Refrigerant Compatibility

Significance and Test Method

Refrigeration technology uses a wide variety of refrigerants. Due to environmental protection regulations and new scientific findings, the specifications for refrigerants change regularly. As early as the 1990s, the chlorofluorocarbons (CFCs) commonly used at that time were replaced by chlorine-free refrigerants, e.g. R-134a. After the EU directive on hydrofluorocarbons (HFCs) was introduced in 2011, these newer substances also had to be replaced by refrigerants with a lower global warming potential of GWP < 150 (e.g. R1234yf).
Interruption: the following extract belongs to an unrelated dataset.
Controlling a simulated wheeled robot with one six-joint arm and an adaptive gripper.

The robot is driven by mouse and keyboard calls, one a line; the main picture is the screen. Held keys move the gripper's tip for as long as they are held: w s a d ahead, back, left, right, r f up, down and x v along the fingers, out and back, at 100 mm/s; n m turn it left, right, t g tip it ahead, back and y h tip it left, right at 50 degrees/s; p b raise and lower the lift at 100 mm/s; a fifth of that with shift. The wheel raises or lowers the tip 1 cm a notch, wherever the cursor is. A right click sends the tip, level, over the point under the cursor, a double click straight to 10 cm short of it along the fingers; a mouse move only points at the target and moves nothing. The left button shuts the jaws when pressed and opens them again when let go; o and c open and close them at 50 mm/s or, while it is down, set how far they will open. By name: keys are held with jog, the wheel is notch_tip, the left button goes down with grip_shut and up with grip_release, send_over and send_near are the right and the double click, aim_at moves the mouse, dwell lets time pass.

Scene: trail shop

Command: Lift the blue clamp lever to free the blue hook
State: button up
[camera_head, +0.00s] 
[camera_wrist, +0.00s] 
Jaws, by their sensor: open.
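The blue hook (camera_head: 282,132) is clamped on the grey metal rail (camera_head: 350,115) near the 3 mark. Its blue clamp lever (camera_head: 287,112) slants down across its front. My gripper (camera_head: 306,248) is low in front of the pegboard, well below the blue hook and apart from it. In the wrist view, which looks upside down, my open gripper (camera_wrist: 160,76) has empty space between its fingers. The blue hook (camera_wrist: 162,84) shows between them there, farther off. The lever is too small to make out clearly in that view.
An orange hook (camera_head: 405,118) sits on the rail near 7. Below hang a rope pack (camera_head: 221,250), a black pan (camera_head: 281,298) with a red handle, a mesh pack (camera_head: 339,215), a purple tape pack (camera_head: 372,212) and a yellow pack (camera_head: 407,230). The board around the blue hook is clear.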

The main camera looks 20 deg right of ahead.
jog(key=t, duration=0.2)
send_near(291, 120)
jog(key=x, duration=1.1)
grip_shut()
The modern generation of refrigerants now meet the environmental requirements, but are controversial in terms of safety.  Therefore, the trend continues towards CO2 (R-744), a technically very challenging refrigerant, as high system pressures and special sealing elements are required in the chillers.

Testing in Standard HFC Refrigerants

At the Elastomer Institut Richter we have set up a special filling system for refrigerant compatibility tests. This enables us to evacuate the autoclaves for the compatibility test before filling them with a refrigerant.
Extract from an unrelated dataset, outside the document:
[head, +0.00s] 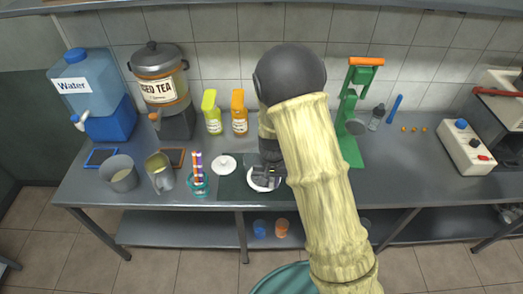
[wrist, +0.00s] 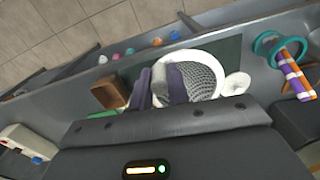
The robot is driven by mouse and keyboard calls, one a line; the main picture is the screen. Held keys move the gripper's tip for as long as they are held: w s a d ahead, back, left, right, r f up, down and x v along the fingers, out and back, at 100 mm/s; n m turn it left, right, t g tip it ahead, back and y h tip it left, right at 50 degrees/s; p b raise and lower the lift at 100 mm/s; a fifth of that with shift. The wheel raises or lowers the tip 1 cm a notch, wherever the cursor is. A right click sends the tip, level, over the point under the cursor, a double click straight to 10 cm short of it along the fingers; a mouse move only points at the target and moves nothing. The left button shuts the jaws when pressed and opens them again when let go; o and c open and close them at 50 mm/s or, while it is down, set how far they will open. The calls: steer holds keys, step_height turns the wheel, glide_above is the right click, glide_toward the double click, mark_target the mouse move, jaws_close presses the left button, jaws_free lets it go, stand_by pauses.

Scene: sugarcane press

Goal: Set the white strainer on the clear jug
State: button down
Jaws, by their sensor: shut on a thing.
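The white strainer (head: 265,184) is at my gripper (head: 270,160), over the dark green mat (head: 232,186) in the middle of the counter. In the wrist view its white rim (wrist: 205,52) and grey mesh show at the fingers of my gripper (wrist: 160,80), which are shut on it. I cannot tell how high it is above the mat. A greyish jug with a handle (head: 160,175) stands to the left on the counter; I cannot tell whether it is clear. My arm hides part of the counter to the right of the strainer.
A grey pot (head: 119,174) is farther left. Two bottles (head: 239,112) stand at the back.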

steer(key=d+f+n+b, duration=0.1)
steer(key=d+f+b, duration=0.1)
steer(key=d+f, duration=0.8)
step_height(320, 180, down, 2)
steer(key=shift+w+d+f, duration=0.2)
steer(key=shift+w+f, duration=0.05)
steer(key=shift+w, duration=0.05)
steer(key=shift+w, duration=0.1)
In this way, we can ensure that any reactions that may occur between the refrigerant and the material sample during the test are not affected by atmospheric oxygen.

HFO-1234yf or R1234yf or R134a are part of our service range along with other common refrigerants from the automotive and industrial sectors. On request, we also carry out tests in other refrigerants.

Testing in CORefrigerant

We are also well equipped for the ever increasing trend towards CO2 (R744) refrigerant. Several CO2 high-pressure autoclaves, some with pressure and temperature sensors, also enable us to carry out tests in CO2 gas at high temperature or under high pressure.

Depending on the requirements, the test specimens are stored in accordance with DIN ISO 1817 or as per internal test instructions.